A Cole County judge has scrubbed key language from the ballot summary of a proposed constitutional amendment that would raise the bar for citizen-led initiatives to pass. Opponents and legal challengers have slammed the now-deleted lines as "ballot candy," arguing they were feel-good but redundant phrases that distracted from what the measure actually does.
The proposal would require citizen-initiated constitutional amendments to win a simple majority statewide and also carry a majority in all eight congressional districts in order to pass, instead of the current system that relies only on a statewide simple majority. Cole County Circuit Judge Daniel Green signed an order cutting the first three bullet points from the summary, as reported by KSDK.

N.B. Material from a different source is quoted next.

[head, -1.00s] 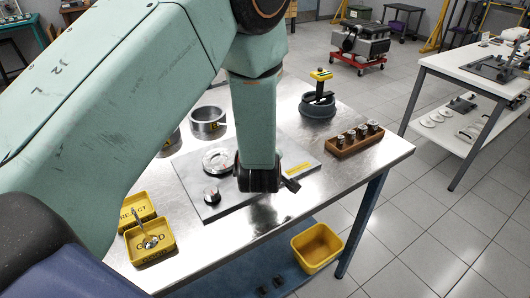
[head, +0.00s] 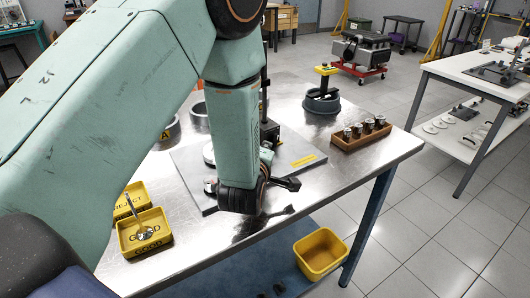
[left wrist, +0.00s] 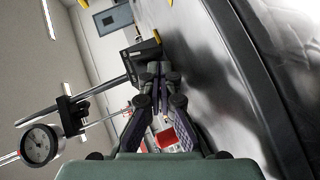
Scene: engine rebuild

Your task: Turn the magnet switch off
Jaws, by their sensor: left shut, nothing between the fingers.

Why Critics Say The Math Is Skewed
Legal filings and advocacy groups warn that this concurrent-majority rule could let a relatively small bloc of voters in a single district overrule the will of voters across Missouri. Using 2024 turnout figures, roughly 156,000 votes, about 5.3% of the statewide total, could be enough to defeat a proposal under the new standard, Missouri Independent noted.
What The Judge Tossed Out
Judge Green ordered the first three bullet points deleted because they described items that are already enforceable under existing state law, including a ban on foreign campaign contributions and criminal penalties for fraudulent signature gathering. The ruling is intended to make the summary more straightforward about the amendment's main purpose, according to KSDK.
Critics See A Two Tiered System
The change would apply only to citizen-led initiative petitions. Constitutional amendments sent to the ballot by the General Assembly would still pass or fail based on a statewide simple majority, a gap critics argue creates a two-tiered system for changing the state constitution. Lawmakers advanced the measure last fall alongside a new congressional map, Missouri Independent reports.
“The court is stripping the misleading, unfair and prejudicial ballot candy from this bad measure,” Scott Charton, spokesman for Missourians for Fair Governance, said in an email, according to reporting first published by the Columbia Missourian. The Missouri Association of Realtors, a backer of the plaintiffs, has said it will continue to press the case in court and at the ballot box.
What Happens Next
The ruling tightens up what voters will see on the ballot next year but is unlikely to be the last word. Advocates on both sides can still seek revisions, and more legal challenges could surface as campaigns build toward 2026. For now, the decision requires that the ballot summary more clearly reflect that the proposal would change how votes are counted for citizen initiatives.